------ DATA SUPPLIED ------
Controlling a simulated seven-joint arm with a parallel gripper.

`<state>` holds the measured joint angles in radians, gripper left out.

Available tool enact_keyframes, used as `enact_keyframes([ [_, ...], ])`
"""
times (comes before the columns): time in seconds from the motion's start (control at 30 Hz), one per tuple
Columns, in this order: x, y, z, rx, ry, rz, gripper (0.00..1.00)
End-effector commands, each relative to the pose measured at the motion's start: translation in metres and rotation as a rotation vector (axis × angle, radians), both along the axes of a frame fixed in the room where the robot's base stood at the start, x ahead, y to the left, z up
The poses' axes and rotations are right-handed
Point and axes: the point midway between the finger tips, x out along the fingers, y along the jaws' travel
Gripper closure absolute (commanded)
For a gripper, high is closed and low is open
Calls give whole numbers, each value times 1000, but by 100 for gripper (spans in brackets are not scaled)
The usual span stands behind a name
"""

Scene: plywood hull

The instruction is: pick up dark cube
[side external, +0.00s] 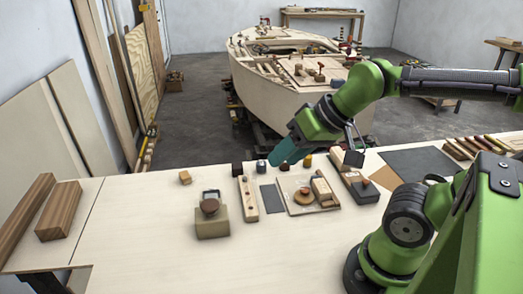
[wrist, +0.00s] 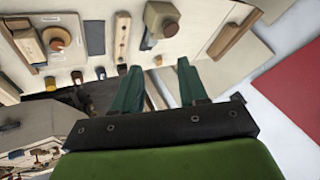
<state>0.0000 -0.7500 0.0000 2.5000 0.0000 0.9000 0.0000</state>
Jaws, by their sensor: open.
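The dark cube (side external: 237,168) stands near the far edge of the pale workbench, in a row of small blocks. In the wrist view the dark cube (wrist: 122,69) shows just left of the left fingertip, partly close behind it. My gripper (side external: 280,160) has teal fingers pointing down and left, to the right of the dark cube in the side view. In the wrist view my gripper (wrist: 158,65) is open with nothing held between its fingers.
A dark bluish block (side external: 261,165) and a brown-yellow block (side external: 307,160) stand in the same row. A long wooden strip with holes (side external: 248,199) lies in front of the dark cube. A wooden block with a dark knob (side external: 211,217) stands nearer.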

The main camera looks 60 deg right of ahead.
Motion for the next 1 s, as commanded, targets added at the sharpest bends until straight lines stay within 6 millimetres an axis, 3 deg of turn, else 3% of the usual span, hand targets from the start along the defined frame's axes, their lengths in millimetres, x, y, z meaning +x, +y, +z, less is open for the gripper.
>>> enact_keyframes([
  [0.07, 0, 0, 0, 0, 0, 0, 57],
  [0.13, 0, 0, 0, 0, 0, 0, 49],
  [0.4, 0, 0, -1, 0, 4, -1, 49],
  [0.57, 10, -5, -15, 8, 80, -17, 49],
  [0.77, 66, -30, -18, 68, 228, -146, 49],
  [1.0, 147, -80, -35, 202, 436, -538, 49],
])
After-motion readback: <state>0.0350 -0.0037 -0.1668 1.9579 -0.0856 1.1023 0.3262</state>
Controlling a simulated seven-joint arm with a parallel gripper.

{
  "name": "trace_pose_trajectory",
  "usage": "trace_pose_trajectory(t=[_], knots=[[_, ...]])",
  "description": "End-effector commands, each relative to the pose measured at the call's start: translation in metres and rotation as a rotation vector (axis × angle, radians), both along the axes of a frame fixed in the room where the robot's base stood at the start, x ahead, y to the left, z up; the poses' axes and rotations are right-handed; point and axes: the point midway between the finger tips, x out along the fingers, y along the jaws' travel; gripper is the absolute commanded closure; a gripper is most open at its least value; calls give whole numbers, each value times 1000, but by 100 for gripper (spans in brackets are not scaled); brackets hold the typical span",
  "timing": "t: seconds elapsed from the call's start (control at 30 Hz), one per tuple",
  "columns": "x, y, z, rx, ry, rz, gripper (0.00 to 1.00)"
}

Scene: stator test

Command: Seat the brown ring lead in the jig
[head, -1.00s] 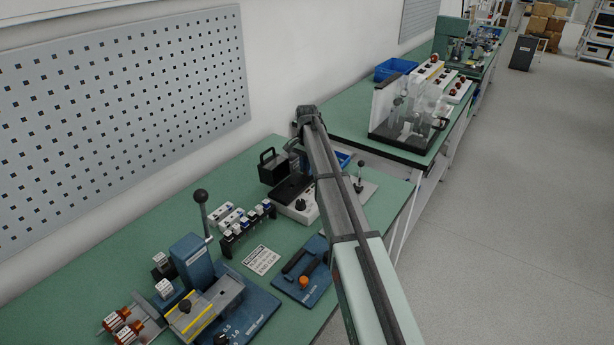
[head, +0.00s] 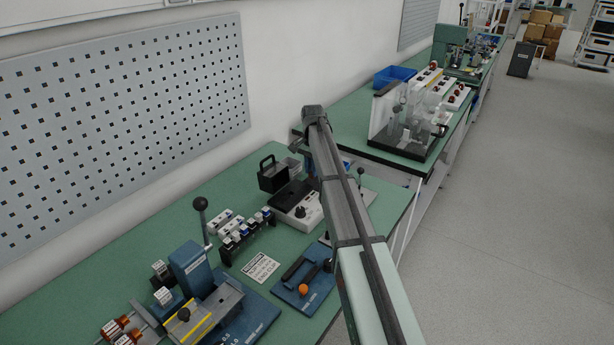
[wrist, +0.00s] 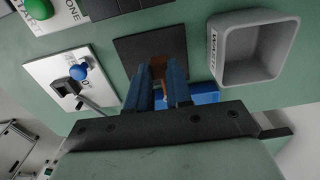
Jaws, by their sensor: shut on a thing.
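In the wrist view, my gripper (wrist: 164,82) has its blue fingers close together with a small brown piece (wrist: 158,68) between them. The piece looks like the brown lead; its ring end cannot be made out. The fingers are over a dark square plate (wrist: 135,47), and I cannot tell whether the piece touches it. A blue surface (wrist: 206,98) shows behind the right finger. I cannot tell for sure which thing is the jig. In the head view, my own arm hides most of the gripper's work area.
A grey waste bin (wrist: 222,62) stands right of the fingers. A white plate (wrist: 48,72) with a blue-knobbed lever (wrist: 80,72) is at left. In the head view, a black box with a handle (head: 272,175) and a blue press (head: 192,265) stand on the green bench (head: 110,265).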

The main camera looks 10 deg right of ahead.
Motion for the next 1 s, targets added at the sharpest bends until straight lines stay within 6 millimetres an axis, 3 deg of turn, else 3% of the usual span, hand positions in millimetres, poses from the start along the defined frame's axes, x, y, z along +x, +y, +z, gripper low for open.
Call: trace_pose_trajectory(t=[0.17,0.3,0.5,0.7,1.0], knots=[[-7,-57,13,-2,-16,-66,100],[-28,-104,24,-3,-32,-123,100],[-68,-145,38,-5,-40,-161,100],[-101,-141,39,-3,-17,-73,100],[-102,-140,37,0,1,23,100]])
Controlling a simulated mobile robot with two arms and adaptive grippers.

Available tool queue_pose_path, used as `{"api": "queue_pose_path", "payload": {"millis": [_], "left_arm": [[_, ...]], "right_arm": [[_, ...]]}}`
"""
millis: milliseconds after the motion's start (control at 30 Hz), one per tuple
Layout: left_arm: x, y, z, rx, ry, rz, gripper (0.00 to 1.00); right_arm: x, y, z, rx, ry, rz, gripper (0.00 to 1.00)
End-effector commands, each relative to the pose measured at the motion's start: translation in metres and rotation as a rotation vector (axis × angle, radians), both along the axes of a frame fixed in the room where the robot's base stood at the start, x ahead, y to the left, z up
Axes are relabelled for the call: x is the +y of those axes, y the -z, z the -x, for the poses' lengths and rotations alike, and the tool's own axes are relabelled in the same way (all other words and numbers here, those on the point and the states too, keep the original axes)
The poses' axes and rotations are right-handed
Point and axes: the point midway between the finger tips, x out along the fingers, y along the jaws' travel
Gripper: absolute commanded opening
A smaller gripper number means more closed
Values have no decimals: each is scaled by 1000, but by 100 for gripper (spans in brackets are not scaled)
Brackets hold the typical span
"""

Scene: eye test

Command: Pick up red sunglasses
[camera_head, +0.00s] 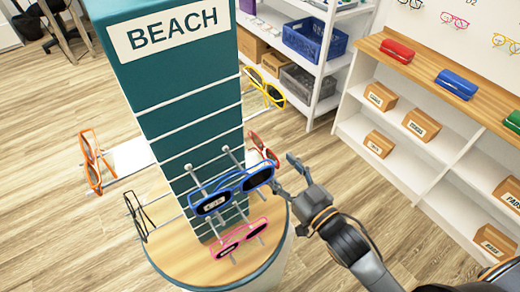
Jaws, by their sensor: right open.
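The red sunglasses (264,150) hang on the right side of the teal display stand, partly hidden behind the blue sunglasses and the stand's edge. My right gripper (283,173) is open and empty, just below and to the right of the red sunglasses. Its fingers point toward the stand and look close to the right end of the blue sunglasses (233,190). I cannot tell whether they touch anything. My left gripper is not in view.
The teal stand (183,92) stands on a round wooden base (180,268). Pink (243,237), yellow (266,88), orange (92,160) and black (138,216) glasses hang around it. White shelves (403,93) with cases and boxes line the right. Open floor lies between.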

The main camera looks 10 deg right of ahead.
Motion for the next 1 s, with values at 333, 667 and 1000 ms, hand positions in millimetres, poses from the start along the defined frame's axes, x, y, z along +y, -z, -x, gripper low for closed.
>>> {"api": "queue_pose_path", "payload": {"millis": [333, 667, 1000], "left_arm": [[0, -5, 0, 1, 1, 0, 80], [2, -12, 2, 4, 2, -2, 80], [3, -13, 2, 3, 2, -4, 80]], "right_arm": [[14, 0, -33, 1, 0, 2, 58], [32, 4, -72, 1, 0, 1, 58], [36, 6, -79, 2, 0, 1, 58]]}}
------
_INSTRUCTIONS FOR THE TASK_. Scan the material line by line and report each one that contains "name".

_FULL ANSWER_.
The usual span stands behind a name
  "name": "trace_pose_trajectory",

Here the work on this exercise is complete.